Stated task>
Write out exactly the lines of the entries below from the one holding "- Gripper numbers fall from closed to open" to the one holding "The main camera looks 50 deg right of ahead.", inclusive, and leave out all other lines.
--- Material for this task ---
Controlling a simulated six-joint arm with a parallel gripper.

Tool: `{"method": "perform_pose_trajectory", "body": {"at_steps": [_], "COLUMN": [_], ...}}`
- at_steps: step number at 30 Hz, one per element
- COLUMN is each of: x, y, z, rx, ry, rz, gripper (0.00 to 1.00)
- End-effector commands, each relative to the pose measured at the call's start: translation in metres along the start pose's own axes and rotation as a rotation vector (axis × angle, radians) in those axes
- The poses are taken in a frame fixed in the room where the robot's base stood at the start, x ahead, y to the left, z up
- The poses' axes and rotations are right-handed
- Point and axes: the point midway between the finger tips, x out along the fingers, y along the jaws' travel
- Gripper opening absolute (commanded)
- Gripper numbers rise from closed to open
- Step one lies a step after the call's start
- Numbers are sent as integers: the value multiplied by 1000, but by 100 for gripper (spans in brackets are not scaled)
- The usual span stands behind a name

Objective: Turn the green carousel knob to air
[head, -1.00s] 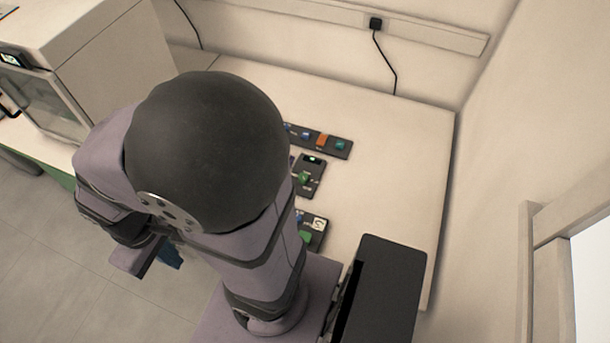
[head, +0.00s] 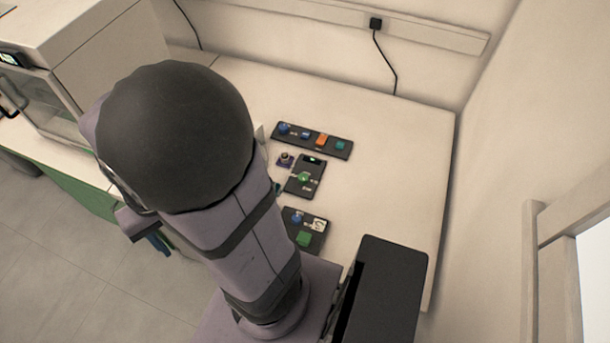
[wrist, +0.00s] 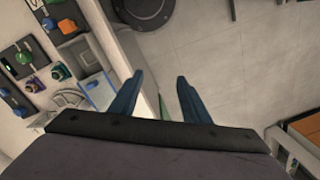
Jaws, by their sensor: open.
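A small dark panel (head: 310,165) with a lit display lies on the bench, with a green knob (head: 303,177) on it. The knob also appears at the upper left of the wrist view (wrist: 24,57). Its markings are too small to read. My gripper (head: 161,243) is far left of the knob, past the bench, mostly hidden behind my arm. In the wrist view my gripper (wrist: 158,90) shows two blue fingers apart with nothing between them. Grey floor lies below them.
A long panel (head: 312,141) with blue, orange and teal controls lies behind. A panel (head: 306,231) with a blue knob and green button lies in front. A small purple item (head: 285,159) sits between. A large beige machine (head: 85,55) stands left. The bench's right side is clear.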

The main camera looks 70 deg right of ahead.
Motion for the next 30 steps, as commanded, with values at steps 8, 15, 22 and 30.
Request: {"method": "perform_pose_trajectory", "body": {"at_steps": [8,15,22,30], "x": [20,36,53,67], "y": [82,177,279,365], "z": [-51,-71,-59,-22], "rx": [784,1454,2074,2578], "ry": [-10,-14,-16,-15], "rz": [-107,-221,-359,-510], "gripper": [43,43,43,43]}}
---
--- Material for this task ---
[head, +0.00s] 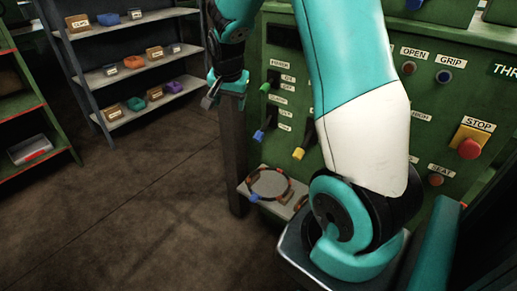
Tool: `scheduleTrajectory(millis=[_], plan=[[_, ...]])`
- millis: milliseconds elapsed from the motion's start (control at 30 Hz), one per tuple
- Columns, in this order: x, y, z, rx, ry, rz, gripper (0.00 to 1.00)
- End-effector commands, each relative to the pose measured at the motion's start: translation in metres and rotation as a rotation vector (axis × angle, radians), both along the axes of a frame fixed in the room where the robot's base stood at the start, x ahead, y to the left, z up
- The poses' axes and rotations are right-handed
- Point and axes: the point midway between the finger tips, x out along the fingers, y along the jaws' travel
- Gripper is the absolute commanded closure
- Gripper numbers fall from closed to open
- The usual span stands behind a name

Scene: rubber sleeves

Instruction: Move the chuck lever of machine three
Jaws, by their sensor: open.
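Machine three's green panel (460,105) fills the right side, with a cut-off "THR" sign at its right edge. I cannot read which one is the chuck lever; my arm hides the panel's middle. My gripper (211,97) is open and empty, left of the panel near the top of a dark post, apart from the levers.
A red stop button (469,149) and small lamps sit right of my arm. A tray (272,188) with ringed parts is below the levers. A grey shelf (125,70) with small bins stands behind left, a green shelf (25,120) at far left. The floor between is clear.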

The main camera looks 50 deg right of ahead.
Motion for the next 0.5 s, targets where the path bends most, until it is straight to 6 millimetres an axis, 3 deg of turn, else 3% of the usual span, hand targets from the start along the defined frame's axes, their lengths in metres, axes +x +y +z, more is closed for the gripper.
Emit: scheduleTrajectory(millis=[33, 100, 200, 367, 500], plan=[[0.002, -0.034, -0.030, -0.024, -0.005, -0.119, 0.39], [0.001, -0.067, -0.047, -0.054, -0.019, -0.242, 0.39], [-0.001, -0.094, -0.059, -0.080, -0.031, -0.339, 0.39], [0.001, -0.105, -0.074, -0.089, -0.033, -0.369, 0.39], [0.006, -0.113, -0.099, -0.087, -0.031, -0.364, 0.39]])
---
--- Material for this task ---
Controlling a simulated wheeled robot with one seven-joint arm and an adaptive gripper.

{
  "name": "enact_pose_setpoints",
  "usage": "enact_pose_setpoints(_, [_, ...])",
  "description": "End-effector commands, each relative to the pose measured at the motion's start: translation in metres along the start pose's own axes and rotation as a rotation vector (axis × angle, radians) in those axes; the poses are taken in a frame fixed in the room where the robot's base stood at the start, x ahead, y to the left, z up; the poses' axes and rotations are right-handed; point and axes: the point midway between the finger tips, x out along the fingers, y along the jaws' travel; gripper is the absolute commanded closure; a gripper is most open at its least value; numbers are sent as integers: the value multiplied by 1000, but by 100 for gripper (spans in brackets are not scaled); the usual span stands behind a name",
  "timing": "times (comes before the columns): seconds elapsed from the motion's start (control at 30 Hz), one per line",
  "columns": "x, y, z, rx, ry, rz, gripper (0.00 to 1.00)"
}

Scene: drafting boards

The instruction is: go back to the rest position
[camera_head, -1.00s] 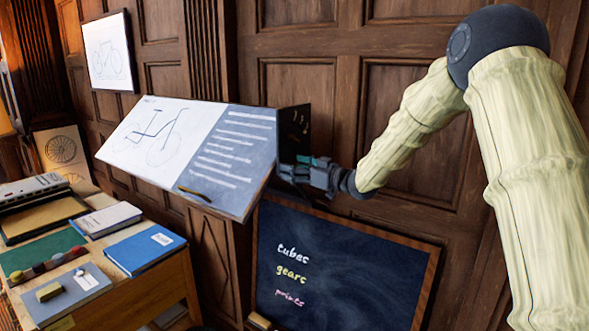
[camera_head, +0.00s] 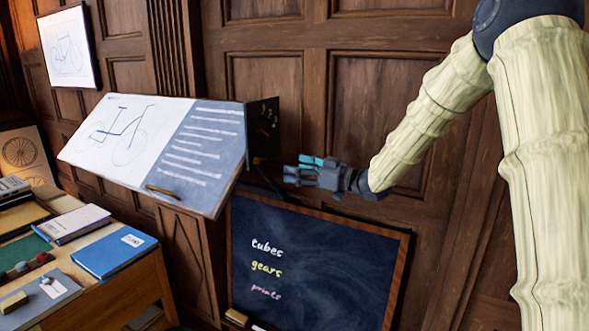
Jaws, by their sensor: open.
---
Final result>
- Gripper numbers fall from closed to open
- The usual span stands behind a name

Scene: rubber sleeves

Instruction: Move the chuck lever of machine three
Jaws, by their sensor: open.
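Machine three's green panel (460,105) fills the right side, with a cut-off "THR" sign at its right edge. I cannot read which one is the chuck lever; my arm hides the panel's middle. My gripper (211,97) is open and empty, left of the panel near the top of a dark post, apart from the levers.
A red stop button (469,149) and small lamps sit right of my arm. A tray (272,188) with ringed parts is below the levers. A grey shelf (125,70) with small bins stands behind left, a green shelf (25,120) at far left. The floor between is clear.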

The main camera looks 50 deg right of ahead.

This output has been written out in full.